Baiano diz no depoimento que subentendeu que a indicação de Nestor Cerveró “teria sido tratada com o presidente Lula”. Conta ainda que, no dia seguinte, telefonou para Cerveró e percebeu que ele ainda não sabia que seria indicado para a BR Distribuidora, o que terminou sendo confirmado depois.
Em seu termo de colaboração do dia 7 de dezembro de 2015, Cerveró também atribuiu sua nomeação para a BR à intermediação do negócio do navio-sonda. Ele diz que, em razão de ter viabilizado a contratação da Schahin como operadora da sonda Vitória 10.000, quando ainda era diretor internacional da Petrobras, “havia um sentimento de gratidão do Partido dos Trabalhadores - PT”.
Cerveró ainda explicou que a contratação da Schahin “objetivava a quitação de um empréstimo do PT, perante o Banco Schahin, garantido por José Carlos Bumlai”. Para ele, como reconhecimento de sua ajuda, Lula decidiu indicá-lo para a Diretoria Financeira e de Serviços da BR.
A Procuradoria-Geral da República endossou a versão dos delatores. Diz a denúncia contra Vander Loubet: “Nestor Cerveró foi politicamente indicado para o cargo de Diretor Financeiro e de Serviços da Petrobras Distribuidora S/A por intervenção direta da Presidência da República. Na época, Nestor Cerveró ocupava a Diretoria Internacional da Petrobras, que deveria ser entregue à bancada mineira do PMDB de Minas Gerais. Como forma de compensação pelo fato de ele ter favorecido os interesses do Partido dos Trabalhadores em determinado contrato da Diretoria Internacional da Petrobras, logo depois de ter sido exonerado, recebeu o cargo em questão na BR Distribuidora”.
Bumlai está preso desde novembro do ano passado e é acusado de intermediar o empréstimo de R$ 12 milhões junto ao banco Schahin, em 2004. Em depoimento realizado em dezembro, ele afirmou que o dinheiro foi destinado ao PT. Na ocasião, o pecuarista desvinculou o ex-presidente de qualquer envolvimento com o negócio. Disse que Lula é seu amigo, que se encontravam nos fins de semana, mas que tinham como regra não falar de assuntos políticos ou econômicos.

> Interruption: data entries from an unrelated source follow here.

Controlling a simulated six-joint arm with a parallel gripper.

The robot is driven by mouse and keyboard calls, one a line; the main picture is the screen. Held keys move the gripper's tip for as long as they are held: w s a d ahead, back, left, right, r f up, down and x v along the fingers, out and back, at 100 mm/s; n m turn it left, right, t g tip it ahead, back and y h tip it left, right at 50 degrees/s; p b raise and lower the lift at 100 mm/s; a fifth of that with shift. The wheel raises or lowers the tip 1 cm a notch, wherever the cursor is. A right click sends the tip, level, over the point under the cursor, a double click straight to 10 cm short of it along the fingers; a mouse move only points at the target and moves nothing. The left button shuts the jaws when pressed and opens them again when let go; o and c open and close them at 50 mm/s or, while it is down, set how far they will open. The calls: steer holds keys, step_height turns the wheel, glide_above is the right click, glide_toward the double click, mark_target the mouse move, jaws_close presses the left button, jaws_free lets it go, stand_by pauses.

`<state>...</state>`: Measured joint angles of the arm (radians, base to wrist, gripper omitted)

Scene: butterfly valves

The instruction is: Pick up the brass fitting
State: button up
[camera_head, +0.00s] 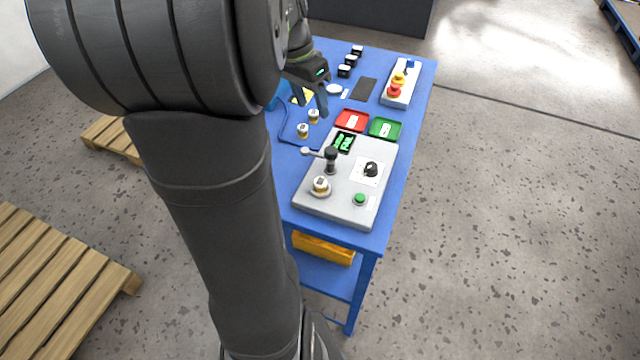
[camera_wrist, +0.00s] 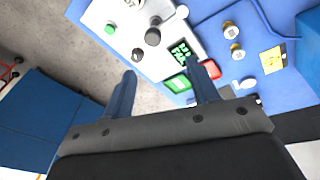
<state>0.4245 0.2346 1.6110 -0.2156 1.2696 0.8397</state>
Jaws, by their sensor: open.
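Two small brass fittings with white tops stand upright on the blue table, one nearer (camera_head: 303,130) and one farther (camera_head: 314,115). They also show at the upper right of the wrist view, one above (camera_wrist: 231,31) and one below (camera_wrist: 238,51). A similar brass-and-white piece (camera_head: 321,186) sits on the grey panel. My gripper (camera_head: 311,102) is above the table near the two fittings, open and empty. In the wrist view its fingers (camera_wrist: 162,70) are spread wide, with both fittings to the right of them.
The grey panel (camera_head: 345,209) carries a lever (camera_head: 330,158), a black knob (camera_head: 371,169) and a green button (camera_head: 360,199). Red (camera_head: 350,121) and green (camera_head: 385,128) trays lie beyond it. A box with red and yellow buttons (camera_head: 398,90) stands far right.

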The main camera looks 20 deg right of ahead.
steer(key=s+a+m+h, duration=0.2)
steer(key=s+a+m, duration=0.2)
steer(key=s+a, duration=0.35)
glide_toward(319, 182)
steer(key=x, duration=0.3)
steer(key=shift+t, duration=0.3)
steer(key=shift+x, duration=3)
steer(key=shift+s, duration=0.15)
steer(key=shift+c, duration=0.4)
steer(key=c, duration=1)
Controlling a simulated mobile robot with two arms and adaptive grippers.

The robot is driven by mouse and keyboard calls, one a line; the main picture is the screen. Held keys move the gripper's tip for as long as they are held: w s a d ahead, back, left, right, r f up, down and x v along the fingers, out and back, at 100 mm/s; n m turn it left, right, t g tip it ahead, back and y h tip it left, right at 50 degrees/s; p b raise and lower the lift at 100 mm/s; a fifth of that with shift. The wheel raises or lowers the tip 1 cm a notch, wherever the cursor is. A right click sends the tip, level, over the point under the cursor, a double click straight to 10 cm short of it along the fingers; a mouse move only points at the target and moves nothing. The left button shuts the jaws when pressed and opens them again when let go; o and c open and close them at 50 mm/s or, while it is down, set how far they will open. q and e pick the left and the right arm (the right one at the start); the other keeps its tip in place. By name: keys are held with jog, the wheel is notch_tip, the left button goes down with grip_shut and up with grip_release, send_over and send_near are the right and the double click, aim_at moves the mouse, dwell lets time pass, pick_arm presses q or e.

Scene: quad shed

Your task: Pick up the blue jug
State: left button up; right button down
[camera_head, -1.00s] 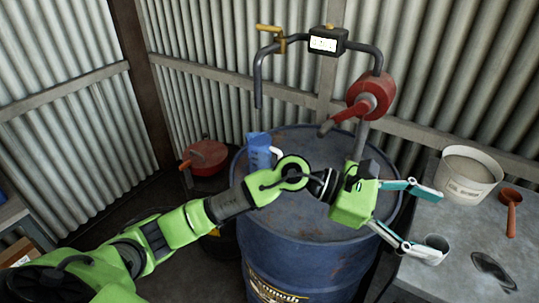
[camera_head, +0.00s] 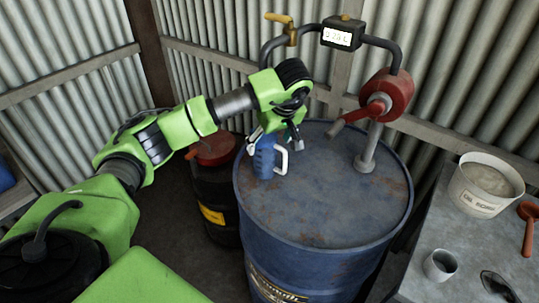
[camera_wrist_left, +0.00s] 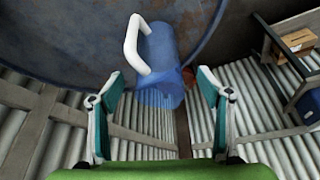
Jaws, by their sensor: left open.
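The blue jug (camera_head: 265,160) stands upright on top of the blue drum, near its left rim, with its white handle (camera_head: 283,158) to the right. My left gripper (camera_head: 272,138) is just above the jug and hides its upper part in the head view. In the left wrist view the jug (camera_wrist_left: 163,62) lies ahead of and between the spread fingers of the left gripper (camera_wrist_left: 158,95), with its handle toward the left finger. The fingers are open and I see no grip on the jug. My right gripper is not in view.
The blue drum (camera_head: 320,210) carries a red hand pump (camera_head: 385,98), pipe and meter (camera_head: 342,32) close to the right of my arm. A dark drum with a red funnel (camera_head: 216,148) stands left. A bench (camera_head: 410,285) at right holds a white bucket (camera_head: 484,188) and a grey cup (camera_head: 440,265).

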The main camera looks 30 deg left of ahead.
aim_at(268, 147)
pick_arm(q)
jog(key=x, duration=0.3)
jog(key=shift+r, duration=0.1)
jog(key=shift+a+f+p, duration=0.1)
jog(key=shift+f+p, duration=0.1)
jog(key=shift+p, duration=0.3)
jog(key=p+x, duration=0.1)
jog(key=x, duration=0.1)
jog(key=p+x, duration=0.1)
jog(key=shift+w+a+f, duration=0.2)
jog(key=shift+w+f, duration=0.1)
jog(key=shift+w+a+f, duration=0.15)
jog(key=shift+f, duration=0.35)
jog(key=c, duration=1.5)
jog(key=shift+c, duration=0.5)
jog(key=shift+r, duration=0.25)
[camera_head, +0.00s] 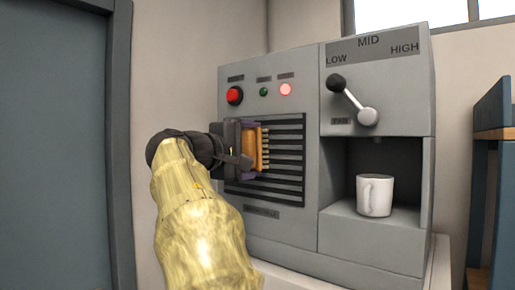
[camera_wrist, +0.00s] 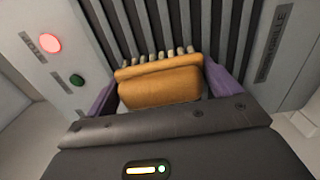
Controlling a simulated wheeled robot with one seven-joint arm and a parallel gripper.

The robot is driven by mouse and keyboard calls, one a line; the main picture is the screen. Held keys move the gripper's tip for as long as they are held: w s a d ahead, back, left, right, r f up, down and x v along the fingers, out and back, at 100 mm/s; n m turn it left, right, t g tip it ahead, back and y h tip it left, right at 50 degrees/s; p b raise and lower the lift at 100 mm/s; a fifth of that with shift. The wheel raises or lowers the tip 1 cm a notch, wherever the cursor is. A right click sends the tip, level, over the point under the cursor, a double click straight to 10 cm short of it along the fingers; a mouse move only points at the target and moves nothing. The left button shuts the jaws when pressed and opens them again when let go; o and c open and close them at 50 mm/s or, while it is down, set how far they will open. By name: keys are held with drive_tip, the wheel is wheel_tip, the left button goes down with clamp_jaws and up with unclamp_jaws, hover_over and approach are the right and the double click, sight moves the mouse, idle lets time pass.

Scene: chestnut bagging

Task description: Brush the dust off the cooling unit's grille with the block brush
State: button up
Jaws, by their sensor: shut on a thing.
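The cooling unit (camera_head: 301,130) is a grey cabinet with a grille (camera_head: 287,185) of dark horizontal slats on its front. The grille also shows in the wrist view (camera_wrist: 222,40), its slats running up the picture. My gripper (camera_head: 250,150) is in front of the grille's upper left part. It is shut on the block brush (camera_wrist: 160,84), an orange-brown block with pale bristle tufts, held between purple finger pads. The bristles face the grille and look at or very near the slats; contact cannot be told for certain. I make out no clear dust on the visible slats.
A red button (camera_head: 235,95), a green lamp (camera_head: 264,92) and a lit pink lamp (camera_head: 286,90) sit above the grille. At right is a lever (camera_head: 353,100) under LOW, MID, HIGH labels. A white mug (camera_head: 374,195) stands in the recess below. A blue shelf (camera_head: 498,190) is far right.

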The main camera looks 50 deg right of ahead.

Bumlai negou que tenha pedido a Lula que mantivesse qualquer diretor da Petrobras no cargo. Segundo Fernando Baiano, a bancada mineira do PMDB acabou indicando Jorge Zelada para a Diretoria Internacional da Petrobras. Mas o delator relata não saber se ele se submeteu ao compromisso de repassar recursos periodicamente aos deputados do PMDB de Minas. Zelada também é investigado na Operação Lava-Jato. Baiano, preso em novembro de 2014, ganhou o direito à prisão domiciliar em novembro de 2015. Cerveró está preso desde janeiro do ano passado.